女流王位戦

里見香奈女流名人が女流王位を奪取!

甲斐智美女流王位に里見香奈女流名人が挑戦していた、第26期女流王位戦五番勝負。
第3局は126手で里見女流名人の勝ちとなりました。
シリーズ成績を3連勝とし、女流王位奪取を決めました。

では、第3局を振り返りましょう。

第26期女流王位戦五番勝負第3局-1

先手となったカド番の甲斐女流王位は、3手目▲2六歩と居飛車で戦うことを宣言しました。
対する、里見女流名人は△5四歩と、ゴキゲン中飛車の出だしに。
銀対抗形から急戦形に構えた甲斐女流王位、早くも▲2四歩と突き捨てました。
ここでは▲1六歩・▲2九飛と備えてから仕掛けるのが良く指されており、甲斐女流王位の研究がうかがえます。
この局面自体は前例がありませんが、類型が1局あるとのことです。

第26期女流王位戦五番勝負第3局-2

▲3五歩と3筋から攻めを開始した手に対して、銀桂交換から角をぶつけた里見女流名人。
棋譜コメントにも、非常手段気味、という表現が出ていました。
感想戦では▲6六銀が検討されたそうで、ソフトもその手で先手良し、との評価。
実戦は▲3三角成と先手から換えていきました。

第26期女流王位戦五番勝負第3局-3

本譜の攻めもとても評判がよくて、と、畠山鎮七段。
飛金交換の駒損ながら、後手の銀が2九に遊んでいるので、難しい局面です。
この▲5四桂に代えて▲4三馬もあったそうです。
その変化でも後に▲5四桂とは打ちますが、本譜のように馬を引きつけられる展開にならないので、先手としても選ぶ価値があったかもしれません。

第26期女流王位戦五番勝負第3局-4

 
飛車を下した甲斐女流王位。
一見利いている一段目ではなく、歩で遮られている二段目に打ちました。
これは△4九銀不成~△2四桂を気にした打ち場所で、▲5四馬と逃げた手が飛車にひもをつけているので大丈夫、という意味です。

 

第26期女流王位戦五番勝負第3局-5

先手優勢で進んできた終盤戦に飛び出した△5八銀成。

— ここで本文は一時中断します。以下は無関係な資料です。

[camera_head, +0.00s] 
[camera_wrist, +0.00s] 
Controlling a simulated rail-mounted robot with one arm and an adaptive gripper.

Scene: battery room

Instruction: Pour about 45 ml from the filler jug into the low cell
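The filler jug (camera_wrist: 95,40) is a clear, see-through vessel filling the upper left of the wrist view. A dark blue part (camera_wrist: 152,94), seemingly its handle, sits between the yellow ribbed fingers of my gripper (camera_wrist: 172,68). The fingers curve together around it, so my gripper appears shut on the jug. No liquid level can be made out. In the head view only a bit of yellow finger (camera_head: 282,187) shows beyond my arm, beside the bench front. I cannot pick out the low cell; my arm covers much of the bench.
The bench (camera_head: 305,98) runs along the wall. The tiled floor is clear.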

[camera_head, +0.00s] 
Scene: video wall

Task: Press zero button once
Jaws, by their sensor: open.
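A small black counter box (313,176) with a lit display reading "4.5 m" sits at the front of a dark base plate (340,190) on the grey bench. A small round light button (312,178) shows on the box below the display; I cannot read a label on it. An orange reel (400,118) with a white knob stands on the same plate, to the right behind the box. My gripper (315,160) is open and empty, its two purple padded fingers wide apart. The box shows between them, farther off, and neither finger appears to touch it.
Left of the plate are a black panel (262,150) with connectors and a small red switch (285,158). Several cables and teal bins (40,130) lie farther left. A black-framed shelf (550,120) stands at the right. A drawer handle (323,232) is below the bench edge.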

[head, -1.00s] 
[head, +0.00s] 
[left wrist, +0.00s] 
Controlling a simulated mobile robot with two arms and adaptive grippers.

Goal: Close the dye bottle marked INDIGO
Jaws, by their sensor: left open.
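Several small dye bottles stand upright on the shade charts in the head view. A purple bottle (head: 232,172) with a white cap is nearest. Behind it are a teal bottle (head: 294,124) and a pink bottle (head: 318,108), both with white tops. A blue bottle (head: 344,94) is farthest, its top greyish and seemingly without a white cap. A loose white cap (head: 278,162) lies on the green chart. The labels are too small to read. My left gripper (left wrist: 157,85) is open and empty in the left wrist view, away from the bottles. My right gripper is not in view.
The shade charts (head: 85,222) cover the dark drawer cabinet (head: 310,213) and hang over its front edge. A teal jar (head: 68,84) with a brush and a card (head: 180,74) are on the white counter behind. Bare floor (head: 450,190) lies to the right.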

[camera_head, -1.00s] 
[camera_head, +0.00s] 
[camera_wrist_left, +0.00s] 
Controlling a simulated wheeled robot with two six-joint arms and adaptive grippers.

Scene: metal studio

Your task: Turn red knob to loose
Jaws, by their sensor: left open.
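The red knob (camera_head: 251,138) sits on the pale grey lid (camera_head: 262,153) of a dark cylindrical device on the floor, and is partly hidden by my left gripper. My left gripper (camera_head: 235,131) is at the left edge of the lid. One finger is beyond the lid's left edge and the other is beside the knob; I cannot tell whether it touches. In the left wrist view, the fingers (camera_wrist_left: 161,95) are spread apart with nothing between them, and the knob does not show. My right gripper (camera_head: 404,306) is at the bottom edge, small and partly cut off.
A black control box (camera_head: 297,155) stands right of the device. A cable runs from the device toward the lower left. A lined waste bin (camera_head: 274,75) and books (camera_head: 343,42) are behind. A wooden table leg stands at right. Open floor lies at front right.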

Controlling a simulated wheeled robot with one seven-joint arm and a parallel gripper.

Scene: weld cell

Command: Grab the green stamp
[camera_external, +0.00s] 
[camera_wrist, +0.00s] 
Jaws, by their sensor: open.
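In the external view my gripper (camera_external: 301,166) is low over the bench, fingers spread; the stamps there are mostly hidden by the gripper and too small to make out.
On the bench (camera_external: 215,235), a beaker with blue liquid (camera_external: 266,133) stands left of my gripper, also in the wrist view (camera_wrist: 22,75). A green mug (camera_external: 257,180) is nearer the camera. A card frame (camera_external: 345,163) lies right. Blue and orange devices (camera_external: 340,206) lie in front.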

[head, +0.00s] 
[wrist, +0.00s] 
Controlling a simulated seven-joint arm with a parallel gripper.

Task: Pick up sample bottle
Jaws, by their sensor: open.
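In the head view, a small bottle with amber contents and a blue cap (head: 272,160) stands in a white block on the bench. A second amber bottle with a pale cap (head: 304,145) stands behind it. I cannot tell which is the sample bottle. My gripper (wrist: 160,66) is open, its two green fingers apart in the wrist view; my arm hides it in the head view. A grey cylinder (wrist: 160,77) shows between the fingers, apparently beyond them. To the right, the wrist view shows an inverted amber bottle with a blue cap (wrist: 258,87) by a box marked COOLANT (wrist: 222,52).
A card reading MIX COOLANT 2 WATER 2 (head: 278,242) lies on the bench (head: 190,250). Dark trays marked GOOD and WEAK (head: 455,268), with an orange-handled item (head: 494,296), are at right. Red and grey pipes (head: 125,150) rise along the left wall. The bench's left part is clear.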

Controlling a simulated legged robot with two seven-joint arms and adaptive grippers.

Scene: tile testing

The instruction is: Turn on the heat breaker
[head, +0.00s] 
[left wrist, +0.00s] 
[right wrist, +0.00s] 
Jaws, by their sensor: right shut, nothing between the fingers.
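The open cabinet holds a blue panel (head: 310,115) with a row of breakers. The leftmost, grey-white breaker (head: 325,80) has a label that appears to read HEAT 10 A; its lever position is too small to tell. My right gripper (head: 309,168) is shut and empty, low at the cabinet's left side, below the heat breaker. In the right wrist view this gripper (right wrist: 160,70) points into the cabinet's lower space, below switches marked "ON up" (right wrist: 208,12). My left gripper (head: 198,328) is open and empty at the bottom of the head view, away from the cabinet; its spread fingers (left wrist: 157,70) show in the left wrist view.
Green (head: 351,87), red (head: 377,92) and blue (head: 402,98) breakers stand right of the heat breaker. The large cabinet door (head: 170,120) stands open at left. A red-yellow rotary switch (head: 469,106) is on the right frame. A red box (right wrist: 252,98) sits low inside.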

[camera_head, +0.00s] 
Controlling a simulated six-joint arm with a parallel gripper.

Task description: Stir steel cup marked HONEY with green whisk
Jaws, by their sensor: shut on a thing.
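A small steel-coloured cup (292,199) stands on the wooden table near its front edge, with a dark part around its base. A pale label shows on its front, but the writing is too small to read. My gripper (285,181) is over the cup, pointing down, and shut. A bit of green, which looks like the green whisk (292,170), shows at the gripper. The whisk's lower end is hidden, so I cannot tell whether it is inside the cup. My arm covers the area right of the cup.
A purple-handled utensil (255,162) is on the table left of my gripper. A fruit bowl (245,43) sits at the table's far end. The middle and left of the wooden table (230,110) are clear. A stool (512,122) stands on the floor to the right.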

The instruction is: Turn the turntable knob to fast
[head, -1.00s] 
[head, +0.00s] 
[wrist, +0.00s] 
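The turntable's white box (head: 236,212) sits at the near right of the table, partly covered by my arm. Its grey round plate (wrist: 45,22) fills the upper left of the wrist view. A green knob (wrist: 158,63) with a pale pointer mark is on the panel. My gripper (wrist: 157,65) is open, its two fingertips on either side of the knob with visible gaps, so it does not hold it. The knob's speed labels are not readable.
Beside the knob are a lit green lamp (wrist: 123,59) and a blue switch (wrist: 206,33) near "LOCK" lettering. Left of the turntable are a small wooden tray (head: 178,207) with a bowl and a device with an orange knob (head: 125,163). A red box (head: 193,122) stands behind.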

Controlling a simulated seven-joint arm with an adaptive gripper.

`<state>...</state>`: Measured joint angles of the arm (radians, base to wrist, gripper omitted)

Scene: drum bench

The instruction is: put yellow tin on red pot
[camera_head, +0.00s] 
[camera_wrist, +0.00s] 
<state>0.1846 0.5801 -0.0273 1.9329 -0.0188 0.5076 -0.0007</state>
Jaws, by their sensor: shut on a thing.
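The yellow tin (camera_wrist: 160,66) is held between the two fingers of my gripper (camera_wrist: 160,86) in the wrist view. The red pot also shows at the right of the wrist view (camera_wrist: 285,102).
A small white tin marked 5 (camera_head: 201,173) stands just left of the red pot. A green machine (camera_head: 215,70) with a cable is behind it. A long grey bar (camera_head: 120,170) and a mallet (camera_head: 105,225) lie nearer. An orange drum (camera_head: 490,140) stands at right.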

里見女流名人、渾身の一手です。
驚くことに、ソフトはこれで後手が良くなったと判断しています。
確かに、この後ほぼ必然の順で詰めろ龍取りがかかっているのでその判断にもうなづけます。
その前の▲5五銀では▲7七銀も検討され、その変化でも△5八銀不成という手が出てきます。
結論として、▲5五銀では▲6一銀としておけば先手に分がある形勢だったようです。

1月に休場から復帰後、12連勝で女流王位に返り咲いた里見女流名人。
結果だけ見ると、とても素晴らしい数字です。
また奨励会には復帰しておらず、体調面では不安を抱えているように見えます。
いい方向に進んでくれれば良いと願っています。

里見女流名人、女流王位奪取おめでとうございます!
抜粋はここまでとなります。